**WHAT THE TASK REQUIRES**. Out of the lines below, please list those that hold the string "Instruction".

**EXERCISE MATERIALS**.
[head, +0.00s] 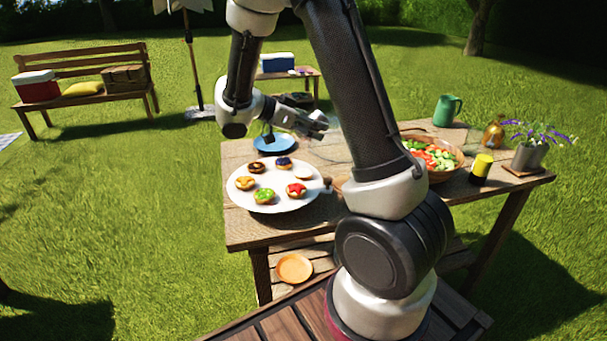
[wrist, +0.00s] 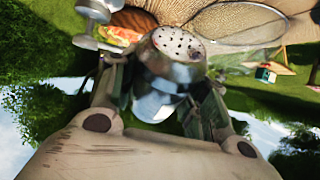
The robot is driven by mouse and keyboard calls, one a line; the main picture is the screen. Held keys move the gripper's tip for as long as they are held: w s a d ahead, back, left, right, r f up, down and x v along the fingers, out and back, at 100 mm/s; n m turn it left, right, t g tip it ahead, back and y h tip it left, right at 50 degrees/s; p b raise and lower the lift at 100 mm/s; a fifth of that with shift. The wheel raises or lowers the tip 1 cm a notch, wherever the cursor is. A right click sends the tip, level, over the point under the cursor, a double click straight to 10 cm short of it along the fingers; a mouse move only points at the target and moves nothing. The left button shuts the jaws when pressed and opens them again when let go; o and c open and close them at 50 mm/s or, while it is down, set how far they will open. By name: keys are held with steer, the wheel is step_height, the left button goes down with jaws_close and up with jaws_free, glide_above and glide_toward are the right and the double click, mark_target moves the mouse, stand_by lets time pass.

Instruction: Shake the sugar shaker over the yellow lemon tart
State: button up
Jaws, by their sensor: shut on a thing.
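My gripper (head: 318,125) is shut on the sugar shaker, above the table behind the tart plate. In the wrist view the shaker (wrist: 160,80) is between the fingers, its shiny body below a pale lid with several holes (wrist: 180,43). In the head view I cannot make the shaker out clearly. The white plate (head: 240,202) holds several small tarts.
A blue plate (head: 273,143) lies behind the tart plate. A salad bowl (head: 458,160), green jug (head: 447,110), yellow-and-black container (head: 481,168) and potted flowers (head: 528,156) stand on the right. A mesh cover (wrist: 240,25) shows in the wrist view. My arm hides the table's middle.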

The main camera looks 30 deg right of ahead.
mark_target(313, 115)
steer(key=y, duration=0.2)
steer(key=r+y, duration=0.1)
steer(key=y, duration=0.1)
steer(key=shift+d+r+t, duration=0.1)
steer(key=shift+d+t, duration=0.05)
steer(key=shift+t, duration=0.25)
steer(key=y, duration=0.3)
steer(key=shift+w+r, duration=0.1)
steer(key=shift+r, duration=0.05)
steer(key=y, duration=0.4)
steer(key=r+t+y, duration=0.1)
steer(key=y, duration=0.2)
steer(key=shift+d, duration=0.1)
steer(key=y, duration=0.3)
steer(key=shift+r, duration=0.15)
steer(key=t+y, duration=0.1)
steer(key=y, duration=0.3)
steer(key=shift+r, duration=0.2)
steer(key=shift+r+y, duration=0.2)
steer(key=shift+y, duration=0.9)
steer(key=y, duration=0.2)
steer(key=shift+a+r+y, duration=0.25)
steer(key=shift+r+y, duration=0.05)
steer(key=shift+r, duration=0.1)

* * *

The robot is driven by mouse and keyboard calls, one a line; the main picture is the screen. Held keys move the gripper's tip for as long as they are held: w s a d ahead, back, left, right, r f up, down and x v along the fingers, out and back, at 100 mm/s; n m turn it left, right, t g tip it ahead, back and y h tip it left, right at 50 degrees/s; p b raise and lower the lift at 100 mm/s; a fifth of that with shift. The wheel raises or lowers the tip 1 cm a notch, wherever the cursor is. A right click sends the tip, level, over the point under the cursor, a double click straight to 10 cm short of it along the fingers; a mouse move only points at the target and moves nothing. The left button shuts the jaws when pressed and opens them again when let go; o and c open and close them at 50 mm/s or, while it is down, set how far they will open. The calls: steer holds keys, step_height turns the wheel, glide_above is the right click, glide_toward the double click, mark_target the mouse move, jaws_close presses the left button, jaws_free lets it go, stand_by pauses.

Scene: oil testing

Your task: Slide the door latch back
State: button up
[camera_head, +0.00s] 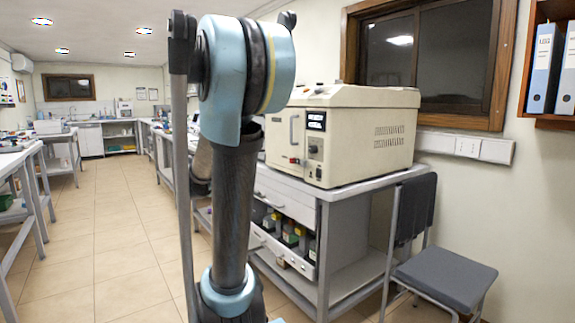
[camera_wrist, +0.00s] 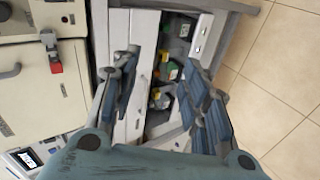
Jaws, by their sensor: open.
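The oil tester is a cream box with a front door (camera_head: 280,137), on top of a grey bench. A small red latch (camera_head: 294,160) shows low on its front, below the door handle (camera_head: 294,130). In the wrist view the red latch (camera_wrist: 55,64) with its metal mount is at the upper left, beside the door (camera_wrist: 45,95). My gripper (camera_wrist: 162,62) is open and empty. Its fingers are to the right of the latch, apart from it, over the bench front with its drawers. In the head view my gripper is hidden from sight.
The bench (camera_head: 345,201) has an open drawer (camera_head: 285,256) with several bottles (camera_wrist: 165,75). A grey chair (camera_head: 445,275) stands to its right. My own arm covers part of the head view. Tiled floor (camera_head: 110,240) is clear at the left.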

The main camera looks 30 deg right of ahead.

---

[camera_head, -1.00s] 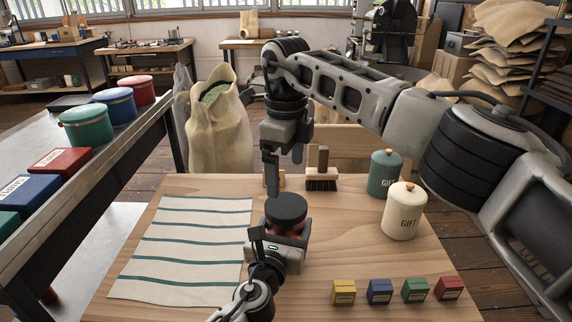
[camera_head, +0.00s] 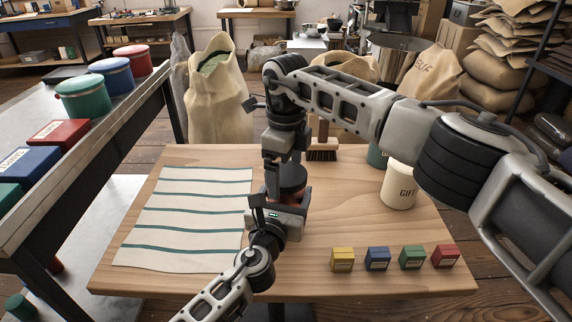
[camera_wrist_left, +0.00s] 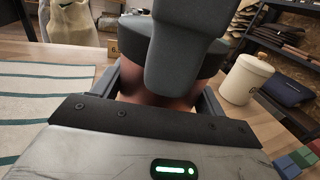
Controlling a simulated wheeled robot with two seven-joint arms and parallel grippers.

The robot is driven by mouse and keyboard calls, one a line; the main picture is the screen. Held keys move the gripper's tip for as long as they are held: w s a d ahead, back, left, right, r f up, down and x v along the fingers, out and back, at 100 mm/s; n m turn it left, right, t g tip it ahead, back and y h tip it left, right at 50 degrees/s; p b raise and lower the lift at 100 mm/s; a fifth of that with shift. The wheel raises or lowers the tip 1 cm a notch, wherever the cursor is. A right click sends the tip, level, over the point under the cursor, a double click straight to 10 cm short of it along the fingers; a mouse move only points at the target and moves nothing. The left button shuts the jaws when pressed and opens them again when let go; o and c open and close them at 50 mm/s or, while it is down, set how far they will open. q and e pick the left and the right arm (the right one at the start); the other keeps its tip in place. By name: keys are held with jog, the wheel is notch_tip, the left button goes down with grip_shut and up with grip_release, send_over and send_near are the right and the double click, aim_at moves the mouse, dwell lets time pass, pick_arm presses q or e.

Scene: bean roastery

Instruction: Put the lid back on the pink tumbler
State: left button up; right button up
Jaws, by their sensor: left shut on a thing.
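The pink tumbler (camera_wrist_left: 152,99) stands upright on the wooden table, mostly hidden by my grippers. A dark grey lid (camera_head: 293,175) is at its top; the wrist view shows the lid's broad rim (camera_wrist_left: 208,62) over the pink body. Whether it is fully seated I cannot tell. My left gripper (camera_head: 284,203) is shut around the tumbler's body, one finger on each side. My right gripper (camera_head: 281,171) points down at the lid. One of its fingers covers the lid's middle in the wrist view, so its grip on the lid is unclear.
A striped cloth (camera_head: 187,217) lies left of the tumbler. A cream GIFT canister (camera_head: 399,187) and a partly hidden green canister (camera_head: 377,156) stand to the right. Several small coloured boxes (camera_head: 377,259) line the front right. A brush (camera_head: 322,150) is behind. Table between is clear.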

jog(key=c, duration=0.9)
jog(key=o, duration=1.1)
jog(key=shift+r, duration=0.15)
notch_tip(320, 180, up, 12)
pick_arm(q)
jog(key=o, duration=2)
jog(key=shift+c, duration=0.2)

**REPLY TO THE TASK**.
Instruction: Shake the sugar shaker over the yellow lemon tart
Instruction: Put the lid back on the pink tumbler

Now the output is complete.